Task directions ->
Where a line of the listing below includes the word "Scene", reproduce that line.

[Rows from a robot dataset]
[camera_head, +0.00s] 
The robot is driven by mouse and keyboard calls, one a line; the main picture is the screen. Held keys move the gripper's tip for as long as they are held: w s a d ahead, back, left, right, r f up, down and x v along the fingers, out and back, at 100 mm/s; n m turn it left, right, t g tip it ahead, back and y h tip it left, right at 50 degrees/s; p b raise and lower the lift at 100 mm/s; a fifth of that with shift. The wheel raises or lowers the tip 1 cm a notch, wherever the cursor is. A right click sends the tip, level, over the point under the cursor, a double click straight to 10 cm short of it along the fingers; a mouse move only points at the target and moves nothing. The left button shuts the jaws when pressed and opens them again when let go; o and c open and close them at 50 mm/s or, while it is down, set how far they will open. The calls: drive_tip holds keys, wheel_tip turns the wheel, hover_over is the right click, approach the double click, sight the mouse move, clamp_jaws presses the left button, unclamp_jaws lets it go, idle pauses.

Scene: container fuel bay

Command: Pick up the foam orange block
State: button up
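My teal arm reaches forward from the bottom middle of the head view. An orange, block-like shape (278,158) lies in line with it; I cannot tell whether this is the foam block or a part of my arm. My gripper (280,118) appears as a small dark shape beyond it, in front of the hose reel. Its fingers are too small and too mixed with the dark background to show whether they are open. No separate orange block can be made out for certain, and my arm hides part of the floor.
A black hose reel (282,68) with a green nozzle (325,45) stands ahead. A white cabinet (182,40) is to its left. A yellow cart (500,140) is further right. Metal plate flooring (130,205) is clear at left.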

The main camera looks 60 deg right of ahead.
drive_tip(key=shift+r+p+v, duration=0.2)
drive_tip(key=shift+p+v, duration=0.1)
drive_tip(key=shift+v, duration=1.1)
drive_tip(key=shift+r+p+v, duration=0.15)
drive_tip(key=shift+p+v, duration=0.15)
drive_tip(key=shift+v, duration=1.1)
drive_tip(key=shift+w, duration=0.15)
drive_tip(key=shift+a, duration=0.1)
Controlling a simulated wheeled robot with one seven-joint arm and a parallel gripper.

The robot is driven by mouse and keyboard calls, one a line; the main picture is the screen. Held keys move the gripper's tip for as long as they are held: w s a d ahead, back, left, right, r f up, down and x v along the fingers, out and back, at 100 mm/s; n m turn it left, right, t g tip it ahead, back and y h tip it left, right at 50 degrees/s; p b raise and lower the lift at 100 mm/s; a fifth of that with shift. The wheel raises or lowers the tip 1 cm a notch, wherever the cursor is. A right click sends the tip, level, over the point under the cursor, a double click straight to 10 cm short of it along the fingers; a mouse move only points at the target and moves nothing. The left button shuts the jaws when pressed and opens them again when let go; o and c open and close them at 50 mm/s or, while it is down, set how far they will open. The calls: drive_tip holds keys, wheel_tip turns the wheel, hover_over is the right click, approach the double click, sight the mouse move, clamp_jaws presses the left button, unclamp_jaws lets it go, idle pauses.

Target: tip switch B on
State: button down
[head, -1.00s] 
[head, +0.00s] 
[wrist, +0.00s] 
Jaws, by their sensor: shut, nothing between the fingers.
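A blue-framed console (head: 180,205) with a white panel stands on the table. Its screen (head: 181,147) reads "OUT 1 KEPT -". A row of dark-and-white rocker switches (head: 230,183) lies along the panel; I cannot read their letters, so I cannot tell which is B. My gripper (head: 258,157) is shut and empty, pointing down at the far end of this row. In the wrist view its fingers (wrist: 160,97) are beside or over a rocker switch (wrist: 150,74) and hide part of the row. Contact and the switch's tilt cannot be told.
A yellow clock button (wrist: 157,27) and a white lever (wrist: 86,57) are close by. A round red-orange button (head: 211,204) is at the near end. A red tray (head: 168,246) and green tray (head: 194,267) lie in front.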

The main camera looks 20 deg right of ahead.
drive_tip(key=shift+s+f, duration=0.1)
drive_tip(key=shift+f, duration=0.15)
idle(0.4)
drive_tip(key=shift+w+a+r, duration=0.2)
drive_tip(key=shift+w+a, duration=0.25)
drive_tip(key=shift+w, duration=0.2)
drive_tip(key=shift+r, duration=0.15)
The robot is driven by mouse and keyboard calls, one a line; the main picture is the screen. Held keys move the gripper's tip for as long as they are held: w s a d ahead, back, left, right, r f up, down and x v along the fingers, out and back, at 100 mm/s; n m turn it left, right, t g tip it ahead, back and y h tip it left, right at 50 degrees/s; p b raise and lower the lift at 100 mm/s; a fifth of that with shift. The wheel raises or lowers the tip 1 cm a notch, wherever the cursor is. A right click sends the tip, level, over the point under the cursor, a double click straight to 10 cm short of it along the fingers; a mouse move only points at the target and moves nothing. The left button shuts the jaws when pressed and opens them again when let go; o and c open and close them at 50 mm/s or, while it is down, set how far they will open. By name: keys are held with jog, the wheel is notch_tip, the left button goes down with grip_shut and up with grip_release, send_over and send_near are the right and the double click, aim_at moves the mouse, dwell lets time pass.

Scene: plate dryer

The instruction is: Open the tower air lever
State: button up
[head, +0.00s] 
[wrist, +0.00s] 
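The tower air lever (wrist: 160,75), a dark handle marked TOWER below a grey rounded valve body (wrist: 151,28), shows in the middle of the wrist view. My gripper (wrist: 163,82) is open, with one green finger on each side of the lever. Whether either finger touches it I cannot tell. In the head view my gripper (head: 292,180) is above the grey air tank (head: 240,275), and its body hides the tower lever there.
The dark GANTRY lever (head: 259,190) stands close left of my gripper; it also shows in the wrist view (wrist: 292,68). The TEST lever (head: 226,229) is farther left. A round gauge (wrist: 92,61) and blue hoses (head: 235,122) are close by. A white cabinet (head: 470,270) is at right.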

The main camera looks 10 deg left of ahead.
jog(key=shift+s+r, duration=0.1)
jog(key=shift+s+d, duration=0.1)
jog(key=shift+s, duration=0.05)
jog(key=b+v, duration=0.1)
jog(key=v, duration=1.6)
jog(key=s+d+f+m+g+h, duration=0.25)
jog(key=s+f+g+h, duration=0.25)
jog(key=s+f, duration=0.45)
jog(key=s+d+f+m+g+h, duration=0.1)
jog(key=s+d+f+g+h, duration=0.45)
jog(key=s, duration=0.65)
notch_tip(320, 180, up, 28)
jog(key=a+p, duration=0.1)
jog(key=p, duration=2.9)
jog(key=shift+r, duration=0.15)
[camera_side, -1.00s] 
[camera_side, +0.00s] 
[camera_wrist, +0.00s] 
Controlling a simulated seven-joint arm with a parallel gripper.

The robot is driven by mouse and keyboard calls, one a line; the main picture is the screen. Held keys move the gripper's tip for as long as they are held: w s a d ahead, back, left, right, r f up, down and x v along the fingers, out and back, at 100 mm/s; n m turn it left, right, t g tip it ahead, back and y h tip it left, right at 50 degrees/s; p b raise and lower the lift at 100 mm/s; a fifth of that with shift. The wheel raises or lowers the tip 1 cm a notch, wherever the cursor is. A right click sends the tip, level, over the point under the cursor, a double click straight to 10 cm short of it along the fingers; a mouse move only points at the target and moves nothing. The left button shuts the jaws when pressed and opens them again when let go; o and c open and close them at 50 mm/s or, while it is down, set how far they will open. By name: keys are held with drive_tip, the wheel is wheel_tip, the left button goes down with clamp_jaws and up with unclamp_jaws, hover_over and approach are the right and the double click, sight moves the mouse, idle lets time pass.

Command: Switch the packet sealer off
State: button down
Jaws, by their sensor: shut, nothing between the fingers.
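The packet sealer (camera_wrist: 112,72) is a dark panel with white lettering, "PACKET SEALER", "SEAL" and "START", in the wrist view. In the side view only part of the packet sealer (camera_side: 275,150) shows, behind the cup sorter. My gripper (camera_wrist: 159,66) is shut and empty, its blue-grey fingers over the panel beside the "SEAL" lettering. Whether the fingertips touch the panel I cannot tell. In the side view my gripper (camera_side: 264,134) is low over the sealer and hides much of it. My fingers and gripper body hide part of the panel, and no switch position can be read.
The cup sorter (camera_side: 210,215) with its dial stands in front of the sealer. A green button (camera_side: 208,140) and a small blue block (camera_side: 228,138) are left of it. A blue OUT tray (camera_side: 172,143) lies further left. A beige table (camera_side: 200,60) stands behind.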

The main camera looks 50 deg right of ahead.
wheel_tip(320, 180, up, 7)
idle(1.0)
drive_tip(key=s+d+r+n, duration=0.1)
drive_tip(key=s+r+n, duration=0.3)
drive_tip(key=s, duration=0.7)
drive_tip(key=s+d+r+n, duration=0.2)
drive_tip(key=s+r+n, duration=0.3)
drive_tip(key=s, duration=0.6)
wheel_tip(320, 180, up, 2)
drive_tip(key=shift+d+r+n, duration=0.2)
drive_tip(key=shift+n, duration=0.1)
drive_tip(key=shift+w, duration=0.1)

Right answer ->
Scene: container fuel bay
Scene: plate dryer

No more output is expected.